As you depart Anchorage, proceed southwest for less than an hour and a half before you arrive at your first stop; Portage Glacier. Located in the Chugach National Forest, Portage Glacier is one of the most visited attractions in Alaska and is a designated U.S. Forest recreation area. The five-mile Portage Glacier Access Road will take you past multiple campgrounds and to the area where the glacier is located.
At the end of a lake, Portage Glacier is ten stories tall and miles long and can be accessed by boat through one-hour tours where you can hear about the geology of Portage Valley, its wildlife and its history. After visiting Portage Glacier by boat, return to land and experience other nearby glaciers. The Trail of Blue Ice will take you along gravel paths and boardwalks that connect the glaciers and campgrounds, providing a unique experience.
From Kodiak, you are about an hour away from your destination of the Pasagshak State Recreation Site. The Pasagshak River is about three miles long, terminating at the head of Pasagshak Bay. Visitors will be struck by the rugged beauty of the location; expect a lush green landscape with views of nearby mountains.
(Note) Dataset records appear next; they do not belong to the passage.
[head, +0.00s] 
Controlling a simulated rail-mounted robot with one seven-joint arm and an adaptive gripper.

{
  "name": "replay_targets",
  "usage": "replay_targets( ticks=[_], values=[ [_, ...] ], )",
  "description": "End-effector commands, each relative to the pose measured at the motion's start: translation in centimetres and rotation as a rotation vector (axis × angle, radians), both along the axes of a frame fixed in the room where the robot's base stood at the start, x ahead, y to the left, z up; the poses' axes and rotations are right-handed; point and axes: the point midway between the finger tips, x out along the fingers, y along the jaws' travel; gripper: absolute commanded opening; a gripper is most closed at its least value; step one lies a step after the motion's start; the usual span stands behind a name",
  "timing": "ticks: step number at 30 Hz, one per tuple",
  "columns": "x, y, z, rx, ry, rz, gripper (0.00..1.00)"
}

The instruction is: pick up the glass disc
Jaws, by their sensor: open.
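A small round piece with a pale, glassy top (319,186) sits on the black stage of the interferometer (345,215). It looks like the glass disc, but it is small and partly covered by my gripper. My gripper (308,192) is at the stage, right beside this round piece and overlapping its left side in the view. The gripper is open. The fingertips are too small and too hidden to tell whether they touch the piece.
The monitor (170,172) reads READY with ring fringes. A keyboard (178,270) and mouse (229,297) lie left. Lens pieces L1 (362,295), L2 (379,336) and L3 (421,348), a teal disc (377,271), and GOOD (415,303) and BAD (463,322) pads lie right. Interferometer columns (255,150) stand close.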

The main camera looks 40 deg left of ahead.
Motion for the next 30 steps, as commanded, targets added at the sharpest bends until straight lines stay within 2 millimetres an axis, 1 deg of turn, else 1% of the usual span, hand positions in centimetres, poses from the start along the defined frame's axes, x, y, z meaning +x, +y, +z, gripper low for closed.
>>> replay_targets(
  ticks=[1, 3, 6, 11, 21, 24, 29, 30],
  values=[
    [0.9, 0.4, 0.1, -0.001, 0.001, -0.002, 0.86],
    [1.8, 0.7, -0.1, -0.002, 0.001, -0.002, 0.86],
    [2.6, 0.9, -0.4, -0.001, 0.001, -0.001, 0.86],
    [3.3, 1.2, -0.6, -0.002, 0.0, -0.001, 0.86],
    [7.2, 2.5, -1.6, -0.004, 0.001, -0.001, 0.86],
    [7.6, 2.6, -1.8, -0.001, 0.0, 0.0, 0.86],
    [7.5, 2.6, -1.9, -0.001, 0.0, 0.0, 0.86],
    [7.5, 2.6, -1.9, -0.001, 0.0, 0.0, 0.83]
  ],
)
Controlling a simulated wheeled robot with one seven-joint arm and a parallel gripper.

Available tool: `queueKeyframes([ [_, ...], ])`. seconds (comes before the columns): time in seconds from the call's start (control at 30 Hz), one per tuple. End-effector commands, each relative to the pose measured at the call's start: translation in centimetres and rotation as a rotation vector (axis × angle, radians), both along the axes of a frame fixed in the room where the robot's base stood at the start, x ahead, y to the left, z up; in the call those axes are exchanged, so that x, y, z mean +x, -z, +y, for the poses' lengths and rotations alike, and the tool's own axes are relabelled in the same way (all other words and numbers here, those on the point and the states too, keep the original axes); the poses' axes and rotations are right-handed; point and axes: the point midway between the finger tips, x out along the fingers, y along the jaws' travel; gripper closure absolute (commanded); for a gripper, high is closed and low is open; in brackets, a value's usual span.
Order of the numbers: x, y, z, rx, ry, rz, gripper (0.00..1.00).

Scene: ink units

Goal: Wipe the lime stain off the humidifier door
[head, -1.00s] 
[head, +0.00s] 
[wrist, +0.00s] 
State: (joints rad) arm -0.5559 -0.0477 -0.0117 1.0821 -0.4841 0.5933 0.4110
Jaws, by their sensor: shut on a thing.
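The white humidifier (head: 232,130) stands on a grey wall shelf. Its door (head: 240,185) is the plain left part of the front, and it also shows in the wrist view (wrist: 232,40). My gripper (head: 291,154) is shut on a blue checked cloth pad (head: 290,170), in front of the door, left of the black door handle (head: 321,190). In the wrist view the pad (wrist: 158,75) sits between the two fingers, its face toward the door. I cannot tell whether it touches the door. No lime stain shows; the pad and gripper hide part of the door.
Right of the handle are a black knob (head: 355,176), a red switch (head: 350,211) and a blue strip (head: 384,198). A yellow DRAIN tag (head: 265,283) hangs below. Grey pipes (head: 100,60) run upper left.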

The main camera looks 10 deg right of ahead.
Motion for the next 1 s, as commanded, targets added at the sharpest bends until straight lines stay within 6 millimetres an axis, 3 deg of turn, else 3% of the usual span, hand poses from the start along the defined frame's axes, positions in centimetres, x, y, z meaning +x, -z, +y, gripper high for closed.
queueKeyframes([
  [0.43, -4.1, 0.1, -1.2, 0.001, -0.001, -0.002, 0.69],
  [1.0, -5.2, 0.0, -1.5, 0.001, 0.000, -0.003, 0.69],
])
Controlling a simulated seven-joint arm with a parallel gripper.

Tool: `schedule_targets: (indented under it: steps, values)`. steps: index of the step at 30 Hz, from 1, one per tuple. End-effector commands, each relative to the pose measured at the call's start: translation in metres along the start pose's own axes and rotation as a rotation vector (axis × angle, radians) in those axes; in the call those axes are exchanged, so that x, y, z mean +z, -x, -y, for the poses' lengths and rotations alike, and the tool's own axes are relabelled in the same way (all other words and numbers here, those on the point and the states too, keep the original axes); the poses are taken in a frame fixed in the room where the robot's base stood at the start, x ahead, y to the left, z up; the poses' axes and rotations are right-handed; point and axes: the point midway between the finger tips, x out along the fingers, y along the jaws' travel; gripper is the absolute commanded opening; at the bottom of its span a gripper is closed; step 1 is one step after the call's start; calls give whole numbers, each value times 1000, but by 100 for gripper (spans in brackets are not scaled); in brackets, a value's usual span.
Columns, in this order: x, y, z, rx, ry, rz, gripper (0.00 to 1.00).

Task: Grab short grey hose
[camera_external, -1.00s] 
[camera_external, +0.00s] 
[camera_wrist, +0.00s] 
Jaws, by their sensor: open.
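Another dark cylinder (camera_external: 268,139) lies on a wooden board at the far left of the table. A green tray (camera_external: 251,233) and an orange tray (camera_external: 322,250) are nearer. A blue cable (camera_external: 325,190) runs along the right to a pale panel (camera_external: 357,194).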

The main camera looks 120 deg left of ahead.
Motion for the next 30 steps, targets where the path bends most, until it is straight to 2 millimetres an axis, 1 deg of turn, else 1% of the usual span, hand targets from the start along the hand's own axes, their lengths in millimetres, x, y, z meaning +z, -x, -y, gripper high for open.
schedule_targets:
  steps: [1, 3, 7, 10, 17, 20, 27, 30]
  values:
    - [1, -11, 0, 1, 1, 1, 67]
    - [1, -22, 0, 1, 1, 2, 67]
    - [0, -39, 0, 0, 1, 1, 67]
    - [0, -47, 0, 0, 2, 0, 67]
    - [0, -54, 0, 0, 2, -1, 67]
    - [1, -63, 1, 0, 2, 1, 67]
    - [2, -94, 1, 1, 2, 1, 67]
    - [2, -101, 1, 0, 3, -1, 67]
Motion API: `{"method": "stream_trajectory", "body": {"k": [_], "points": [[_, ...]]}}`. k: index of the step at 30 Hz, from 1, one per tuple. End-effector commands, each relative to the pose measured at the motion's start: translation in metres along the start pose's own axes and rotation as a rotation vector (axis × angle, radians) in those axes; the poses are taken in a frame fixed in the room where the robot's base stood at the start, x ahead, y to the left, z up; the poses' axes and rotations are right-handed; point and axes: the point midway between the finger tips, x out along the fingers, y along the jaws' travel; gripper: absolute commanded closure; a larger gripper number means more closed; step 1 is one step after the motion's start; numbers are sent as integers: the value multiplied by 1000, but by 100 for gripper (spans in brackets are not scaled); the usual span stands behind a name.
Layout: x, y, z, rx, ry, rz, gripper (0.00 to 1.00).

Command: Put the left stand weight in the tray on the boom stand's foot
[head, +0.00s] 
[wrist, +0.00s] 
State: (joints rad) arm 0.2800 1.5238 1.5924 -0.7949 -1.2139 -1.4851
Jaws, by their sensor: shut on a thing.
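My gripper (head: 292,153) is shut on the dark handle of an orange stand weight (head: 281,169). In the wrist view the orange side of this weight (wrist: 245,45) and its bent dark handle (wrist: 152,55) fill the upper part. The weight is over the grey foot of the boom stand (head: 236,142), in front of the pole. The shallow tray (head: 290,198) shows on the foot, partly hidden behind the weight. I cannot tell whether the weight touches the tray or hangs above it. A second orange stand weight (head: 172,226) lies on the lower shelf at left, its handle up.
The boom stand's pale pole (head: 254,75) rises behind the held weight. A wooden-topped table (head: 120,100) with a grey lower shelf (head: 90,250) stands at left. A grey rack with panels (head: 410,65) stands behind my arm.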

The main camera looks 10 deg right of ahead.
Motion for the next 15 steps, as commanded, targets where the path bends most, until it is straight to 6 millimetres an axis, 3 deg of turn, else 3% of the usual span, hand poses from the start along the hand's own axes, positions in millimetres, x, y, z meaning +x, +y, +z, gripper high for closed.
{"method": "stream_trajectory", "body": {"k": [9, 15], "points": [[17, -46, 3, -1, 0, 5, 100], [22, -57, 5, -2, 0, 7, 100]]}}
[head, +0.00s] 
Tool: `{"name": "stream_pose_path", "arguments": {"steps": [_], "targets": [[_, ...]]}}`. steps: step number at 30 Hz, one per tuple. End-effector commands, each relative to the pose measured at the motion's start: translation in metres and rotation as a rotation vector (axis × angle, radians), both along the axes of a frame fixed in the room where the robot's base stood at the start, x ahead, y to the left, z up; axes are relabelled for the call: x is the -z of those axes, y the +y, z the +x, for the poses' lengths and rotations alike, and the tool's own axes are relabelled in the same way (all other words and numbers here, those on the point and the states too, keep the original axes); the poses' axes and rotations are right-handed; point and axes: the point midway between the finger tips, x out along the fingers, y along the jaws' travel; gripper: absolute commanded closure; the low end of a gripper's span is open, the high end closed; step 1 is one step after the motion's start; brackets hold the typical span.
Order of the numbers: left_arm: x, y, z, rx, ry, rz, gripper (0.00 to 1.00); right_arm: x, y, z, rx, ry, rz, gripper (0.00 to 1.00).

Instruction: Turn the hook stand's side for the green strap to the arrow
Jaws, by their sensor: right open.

Located on a remote river delta on Kodiak Island, the area is known for world-class salmon fishing and abundant wildlife. As a result of its remote location, Pasagshak State Recreation Site receives fewer visitors than other locations, offering the chance to experience not only beauty but solitude.
Pasagshak State Recreation Site offers multiple opportunities for outdoor activities. Kayaking is popular and affords incredible views of the island’s wild coast. While there are no developed hiking trails, at the Recreation Site, you can roam the beach or choose to hike in a nearby area, like Pyramid or Pilar Mountain. Fish for salmon or trout during your visit, with excellent spots for fishing able to be accessed on foot or by kayak. The area is also ideal for wildlife viewing; keep your eyes peeled for dolphins, seals, and whales, as well as the Kodiak Bear, found only on the Kodiak Archipelago.
With a campground that is first-come, first-served, you can spend a night or two at the Pasagshak State Recreation Site, soaking in all it has to offer.